Entries from a robot dataset:
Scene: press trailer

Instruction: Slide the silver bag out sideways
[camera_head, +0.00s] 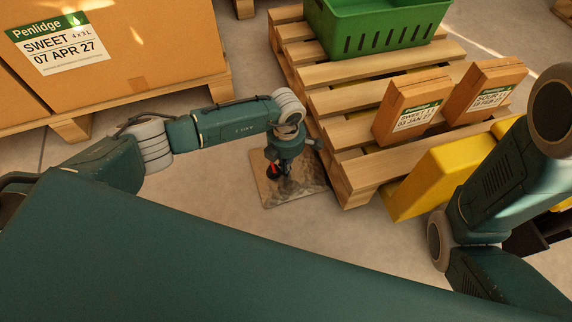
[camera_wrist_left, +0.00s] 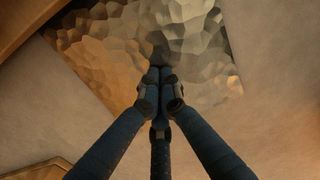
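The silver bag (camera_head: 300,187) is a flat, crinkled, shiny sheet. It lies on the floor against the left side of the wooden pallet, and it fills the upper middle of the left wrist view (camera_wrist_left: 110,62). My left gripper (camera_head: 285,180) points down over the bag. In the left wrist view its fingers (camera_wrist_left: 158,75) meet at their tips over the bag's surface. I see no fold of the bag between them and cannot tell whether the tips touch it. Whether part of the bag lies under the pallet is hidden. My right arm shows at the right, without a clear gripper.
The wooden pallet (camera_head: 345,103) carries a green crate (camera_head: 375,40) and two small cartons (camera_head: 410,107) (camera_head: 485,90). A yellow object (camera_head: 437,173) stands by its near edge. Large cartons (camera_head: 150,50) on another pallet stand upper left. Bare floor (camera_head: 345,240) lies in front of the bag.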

...

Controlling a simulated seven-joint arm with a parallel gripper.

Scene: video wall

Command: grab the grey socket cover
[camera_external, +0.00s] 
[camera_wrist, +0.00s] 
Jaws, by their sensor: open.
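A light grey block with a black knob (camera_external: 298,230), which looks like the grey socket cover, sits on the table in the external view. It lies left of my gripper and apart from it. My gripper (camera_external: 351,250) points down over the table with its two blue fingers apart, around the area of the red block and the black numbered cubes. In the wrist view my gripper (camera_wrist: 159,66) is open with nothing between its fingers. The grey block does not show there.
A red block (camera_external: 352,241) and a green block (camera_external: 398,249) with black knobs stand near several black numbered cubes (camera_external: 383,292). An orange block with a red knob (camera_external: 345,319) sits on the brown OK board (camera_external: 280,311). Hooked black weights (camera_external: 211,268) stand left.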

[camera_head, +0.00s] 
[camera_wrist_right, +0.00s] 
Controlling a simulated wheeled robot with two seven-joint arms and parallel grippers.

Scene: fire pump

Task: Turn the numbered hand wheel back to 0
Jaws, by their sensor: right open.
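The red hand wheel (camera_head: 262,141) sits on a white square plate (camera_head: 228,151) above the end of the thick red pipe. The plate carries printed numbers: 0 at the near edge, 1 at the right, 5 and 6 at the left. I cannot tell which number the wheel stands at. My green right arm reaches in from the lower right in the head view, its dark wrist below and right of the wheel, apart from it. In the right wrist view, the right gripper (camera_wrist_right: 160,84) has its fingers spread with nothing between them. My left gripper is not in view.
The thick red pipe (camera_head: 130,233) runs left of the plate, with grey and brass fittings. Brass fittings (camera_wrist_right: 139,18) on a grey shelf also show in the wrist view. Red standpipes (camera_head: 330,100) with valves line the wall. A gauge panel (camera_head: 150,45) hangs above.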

▶ _Task goal_: In the listing, find all lines with the string "seven" and copy them.

▶ _Solution for this problem_:
Controlling a simulated seven-joint arm with a parallel gripper.
Controlling a simulated wheeled robot with two seven-joint arms and parallel grippers.

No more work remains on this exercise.